• _Source material_

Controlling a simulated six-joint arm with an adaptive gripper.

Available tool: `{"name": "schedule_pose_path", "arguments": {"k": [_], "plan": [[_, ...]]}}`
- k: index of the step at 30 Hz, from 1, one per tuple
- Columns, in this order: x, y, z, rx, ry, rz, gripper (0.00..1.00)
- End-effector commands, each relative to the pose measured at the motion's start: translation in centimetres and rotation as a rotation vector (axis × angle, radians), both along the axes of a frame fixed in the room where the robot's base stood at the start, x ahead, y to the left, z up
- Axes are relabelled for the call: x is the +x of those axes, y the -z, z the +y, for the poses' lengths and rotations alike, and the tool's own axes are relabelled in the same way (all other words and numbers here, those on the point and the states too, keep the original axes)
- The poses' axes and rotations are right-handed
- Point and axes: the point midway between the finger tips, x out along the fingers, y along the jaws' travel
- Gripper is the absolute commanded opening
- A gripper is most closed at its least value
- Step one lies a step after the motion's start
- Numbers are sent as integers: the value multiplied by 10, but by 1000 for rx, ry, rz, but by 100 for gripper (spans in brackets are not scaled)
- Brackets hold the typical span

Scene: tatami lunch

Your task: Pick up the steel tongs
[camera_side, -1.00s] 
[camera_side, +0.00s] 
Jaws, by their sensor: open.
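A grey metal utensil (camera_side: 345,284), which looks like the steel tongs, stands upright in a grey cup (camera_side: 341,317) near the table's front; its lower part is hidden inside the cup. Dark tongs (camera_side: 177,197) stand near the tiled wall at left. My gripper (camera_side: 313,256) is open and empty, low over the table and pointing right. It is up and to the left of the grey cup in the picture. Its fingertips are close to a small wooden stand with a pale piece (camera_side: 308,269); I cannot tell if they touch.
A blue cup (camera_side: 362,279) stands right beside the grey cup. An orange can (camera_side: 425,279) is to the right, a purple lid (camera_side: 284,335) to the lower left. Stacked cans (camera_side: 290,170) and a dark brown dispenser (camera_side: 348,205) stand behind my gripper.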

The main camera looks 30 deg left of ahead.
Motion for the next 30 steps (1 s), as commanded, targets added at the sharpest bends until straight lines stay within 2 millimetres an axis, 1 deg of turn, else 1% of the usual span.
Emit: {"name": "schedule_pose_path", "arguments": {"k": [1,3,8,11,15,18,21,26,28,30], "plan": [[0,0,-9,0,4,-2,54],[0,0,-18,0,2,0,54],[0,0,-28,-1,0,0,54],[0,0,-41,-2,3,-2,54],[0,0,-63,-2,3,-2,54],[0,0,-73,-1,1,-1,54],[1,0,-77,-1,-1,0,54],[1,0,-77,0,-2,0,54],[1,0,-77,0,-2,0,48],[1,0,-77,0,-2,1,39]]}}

• _Instructions for the task_
Copy out each line of the material that holds the word "ahead".

• _Result for this exercise_
- End-effector commands, each relative to the pose measured at the motion's start: translation in centimetres and rotation as a rotation vector (axis × angle, radians), both along the axes of a frame fixed in the room where the robot's base stood at the start, x ahead, y to the left, z up
The main camera looks 30 deg left of ahead.

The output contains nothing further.